Exercise 16.9.1: Count the Legal Shapes Conceptual

For $D = 64$ devices, the configuration constraint is $d \times p \times t = 64$. (a) How many ordered triples $(d, p, t)$ of positive integers satisfy it? (b) Now add an expert axis so $d \times p \times t \times e = 64$; argue qualitatively whether the count of legal four-tuples is larger or smaller than the count of triples, and why. (c) Explain in one sentence why a device count of $D = 64$ admits a richer search than $D = 66$, referring to the factor structure of each number.

Exercise 16.9.2: Move the Bottleneck Coding

Modify Code 16.9.1 so that BW_data (the cross-rack fabric) is raised from 25 to 200 gigabytes per second, modeling a cluster with a fast flat network. Re-run the search and report how the best $(d, p, t)$ shape and its step time change. Then explain, in terms of which collective rides which tier, why a faster data-axis fabric makes shapes with a data degree greater than one competitive again.

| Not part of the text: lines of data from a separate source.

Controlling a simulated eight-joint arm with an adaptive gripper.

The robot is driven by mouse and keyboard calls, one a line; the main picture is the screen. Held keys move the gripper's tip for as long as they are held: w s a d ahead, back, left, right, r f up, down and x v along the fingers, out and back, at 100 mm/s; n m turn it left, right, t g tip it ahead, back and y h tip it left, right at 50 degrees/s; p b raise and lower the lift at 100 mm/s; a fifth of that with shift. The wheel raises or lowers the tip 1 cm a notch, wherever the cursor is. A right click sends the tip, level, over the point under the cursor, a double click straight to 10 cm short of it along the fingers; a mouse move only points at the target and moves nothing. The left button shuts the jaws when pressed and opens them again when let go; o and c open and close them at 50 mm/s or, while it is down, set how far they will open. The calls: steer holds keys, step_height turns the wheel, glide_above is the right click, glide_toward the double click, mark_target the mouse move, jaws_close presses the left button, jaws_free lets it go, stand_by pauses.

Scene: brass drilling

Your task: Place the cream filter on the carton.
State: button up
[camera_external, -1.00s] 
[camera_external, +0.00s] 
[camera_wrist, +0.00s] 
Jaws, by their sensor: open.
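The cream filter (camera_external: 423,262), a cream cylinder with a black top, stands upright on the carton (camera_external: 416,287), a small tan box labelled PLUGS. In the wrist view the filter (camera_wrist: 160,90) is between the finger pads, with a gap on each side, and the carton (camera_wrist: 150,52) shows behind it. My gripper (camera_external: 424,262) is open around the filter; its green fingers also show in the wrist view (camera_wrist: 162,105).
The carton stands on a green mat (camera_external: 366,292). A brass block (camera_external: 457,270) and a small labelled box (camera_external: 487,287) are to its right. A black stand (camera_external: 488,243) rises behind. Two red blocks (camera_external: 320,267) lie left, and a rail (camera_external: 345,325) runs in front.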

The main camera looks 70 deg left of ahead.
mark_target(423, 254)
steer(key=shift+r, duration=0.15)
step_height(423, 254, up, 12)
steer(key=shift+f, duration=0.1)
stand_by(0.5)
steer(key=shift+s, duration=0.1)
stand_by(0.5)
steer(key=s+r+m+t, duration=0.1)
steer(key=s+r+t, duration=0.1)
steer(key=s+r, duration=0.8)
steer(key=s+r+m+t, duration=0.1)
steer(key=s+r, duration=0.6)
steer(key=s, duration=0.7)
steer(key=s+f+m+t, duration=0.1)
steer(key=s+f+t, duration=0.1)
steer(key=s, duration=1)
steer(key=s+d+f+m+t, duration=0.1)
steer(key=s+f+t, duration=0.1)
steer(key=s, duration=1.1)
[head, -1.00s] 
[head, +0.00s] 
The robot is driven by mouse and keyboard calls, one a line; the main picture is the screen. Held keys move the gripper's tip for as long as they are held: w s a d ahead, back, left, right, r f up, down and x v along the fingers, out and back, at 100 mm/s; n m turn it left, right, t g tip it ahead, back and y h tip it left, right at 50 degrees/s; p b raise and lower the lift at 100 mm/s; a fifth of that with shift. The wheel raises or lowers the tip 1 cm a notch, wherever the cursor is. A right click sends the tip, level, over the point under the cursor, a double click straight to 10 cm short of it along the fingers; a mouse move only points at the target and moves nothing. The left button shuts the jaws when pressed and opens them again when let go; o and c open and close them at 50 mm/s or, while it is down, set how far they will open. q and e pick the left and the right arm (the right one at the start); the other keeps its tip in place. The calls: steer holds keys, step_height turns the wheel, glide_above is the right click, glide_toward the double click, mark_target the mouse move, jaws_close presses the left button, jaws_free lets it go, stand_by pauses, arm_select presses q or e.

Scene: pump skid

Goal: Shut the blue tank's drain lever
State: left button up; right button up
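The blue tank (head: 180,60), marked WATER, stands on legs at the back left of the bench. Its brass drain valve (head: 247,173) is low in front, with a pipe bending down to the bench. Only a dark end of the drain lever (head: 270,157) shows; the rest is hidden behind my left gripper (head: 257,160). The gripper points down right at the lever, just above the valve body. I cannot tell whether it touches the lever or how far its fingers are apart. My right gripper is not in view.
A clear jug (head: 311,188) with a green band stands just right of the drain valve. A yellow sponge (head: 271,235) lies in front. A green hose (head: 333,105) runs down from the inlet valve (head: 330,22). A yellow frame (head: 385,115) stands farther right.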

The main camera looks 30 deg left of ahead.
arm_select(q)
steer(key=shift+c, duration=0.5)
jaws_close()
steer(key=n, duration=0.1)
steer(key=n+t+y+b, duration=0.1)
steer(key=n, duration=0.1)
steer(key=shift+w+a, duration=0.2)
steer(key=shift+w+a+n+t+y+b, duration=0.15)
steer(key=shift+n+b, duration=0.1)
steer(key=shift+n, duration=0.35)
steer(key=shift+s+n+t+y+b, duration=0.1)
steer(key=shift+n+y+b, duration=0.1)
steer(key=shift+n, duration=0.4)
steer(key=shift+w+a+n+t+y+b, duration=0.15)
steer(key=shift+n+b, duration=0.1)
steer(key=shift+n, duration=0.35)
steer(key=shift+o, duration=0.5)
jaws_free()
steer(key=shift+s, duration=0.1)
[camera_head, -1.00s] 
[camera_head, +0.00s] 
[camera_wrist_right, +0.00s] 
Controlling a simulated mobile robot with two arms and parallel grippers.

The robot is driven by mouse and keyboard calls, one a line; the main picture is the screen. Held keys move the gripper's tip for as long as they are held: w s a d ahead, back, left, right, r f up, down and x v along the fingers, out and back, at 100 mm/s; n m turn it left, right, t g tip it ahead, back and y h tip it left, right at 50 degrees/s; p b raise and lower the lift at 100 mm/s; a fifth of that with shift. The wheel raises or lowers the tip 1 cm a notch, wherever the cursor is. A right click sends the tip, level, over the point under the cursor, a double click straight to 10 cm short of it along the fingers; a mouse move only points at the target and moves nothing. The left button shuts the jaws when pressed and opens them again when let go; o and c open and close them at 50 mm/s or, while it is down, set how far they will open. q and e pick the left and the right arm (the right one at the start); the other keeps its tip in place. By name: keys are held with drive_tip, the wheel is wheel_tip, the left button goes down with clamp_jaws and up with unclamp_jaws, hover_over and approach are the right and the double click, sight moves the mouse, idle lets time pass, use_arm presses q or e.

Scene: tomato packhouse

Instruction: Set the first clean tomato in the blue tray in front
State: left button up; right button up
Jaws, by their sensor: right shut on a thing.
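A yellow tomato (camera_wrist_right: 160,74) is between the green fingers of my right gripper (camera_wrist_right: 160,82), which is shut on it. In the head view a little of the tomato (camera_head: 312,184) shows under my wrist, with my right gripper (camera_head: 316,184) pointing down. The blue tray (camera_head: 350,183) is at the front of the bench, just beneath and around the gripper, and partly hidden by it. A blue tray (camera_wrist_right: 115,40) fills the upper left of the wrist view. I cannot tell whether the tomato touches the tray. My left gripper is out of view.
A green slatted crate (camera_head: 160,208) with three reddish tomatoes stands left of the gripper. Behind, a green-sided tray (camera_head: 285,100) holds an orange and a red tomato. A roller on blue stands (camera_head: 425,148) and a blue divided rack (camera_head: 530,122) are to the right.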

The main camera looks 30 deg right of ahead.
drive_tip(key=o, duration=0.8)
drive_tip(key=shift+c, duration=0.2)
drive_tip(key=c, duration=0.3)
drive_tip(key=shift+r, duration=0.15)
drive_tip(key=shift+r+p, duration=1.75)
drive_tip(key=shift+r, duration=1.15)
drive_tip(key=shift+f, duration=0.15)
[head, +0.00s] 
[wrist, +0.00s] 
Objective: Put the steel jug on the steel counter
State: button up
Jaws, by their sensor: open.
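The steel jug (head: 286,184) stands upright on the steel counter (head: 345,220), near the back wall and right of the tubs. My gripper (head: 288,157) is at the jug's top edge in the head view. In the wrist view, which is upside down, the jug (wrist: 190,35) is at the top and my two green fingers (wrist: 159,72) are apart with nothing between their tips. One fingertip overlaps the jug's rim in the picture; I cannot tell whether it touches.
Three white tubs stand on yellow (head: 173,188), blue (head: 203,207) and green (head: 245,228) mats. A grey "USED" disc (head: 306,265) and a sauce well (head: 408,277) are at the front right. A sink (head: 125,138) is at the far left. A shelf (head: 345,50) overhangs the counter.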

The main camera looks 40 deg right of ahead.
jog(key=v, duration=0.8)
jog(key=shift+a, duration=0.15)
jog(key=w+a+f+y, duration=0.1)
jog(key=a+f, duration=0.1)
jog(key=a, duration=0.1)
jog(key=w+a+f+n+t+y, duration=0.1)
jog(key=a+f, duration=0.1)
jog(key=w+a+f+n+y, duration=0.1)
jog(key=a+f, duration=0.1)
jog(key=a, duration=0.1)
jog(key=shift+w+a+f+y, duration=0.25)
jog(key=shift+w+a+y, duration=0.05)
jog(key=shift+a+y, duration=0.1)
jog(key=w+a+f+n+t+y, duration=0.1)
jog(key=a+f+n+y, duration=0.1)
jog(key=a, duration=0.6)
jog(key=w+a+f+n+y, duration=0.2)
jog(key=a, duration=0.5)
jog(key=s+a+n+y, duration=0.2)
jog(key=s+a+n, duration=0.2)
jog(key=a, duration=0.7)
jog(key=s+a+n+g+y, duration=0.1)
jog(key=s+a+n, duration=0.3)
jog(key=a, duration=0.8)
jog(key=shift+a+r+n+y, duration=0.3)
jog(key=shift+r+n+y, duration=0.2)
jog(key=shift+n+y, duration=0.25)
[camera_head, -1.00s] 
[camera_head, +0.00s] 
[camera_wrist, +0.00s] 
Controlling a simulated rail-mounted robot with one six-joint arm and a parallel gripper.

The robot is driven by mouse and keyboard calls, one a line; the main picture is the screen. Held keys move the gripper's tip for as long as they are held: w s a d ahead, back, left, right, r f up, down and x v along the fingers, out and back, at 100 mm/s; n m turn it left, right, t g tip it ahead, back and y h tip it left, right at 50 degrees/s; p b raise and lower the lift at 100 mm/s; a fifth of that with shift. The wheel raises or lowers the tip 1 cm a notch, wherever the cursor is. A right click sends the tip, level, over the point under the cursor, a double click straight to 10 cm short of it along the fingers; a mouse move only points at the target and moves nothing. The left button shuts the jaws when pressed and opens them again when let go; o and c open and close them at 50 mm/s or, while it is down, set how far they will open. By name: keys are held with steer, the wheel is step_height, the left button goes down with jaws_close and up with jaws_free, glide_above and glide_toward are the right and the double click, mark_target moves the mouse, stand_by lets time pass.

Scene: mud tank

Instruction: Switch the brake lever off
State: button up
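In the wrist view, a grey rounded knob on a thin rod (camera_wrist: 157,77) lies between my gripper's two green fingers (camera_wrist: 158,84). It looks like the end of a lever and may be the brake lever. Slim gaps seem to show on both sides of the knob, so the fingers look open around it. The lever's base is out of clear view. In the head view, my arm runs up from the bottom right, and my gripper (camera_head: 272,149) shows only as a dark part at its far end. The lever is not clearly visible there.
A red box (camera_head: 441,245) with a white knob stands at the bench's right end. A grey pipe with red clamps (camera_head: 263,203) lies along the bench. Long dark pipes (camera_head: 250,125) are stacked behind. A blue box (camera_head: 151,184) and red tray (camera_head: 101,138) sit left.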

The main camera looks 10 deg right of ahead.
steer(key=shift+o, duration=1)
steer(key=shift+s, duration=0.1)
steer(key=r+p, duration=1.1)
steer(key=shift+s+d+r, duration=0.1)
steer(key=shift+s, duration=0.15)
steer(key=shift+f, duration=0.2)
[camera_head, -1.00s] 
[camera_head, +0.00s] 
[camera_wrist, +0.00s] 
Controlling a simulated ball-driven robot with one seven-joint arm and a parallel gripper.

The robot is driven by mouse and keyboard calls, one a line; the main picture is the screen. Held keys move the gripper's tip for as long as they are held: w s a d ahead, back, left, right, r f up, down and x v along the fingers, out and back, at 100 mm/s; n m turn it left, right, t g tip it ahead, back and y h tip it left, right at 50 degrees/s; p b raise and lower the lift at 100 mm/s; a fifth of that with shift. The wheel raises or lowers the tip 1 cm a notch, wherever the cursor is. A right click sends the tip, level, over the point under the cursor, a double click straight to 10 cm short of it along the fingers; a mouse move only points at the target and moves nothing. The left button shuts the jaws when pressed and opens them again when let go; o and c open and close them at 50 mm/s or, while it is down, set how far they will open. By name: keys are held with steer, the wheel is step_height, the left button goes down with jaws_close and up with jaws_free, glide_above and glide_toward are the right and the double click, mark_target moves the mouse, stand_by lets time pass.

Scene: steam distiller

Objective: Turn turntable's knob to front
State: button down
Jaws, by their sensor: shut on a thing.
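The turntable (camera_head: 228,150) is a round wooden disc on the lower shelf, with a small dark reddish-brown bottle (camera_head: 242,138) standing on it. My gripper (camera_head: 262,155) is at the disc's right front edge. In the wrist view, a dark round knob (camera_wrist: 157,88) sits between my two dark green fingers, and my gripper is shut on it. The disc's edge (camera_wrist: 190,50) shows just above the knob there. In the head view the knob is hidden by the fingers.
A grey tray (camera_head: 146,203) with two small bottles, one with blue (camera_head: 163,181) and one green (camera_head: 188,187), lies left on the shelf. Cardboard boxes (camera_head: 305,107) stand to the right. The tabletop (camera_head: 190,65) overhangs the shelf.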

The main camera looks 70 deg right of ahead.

What does this tell you about why network topology, not just device count, dictates the optimal parallelism shape?

Exercise 16.9.3: Read the Feasibility Frontier Analysis

Using the memory model in Code 16.9.1, derive by hand the smallest product $p \times t$ (model-sharding degree) that keeps memory_per_device under the 80 GB cap for a model of $P = 200$ billion parameters at 16 bytes of state per parameter, ignoring activations. Compare your hand-derived threshold to what the program reports when you set P_params = 200e9 and inspect which shapes survive the feasibility filter. Explain why raising the parameter count shrinks the feasible region and pushes the optimum toward more aggressive model sharding, connecting your answer to the alpha-beta communication-cost reasoning of Chapter 3.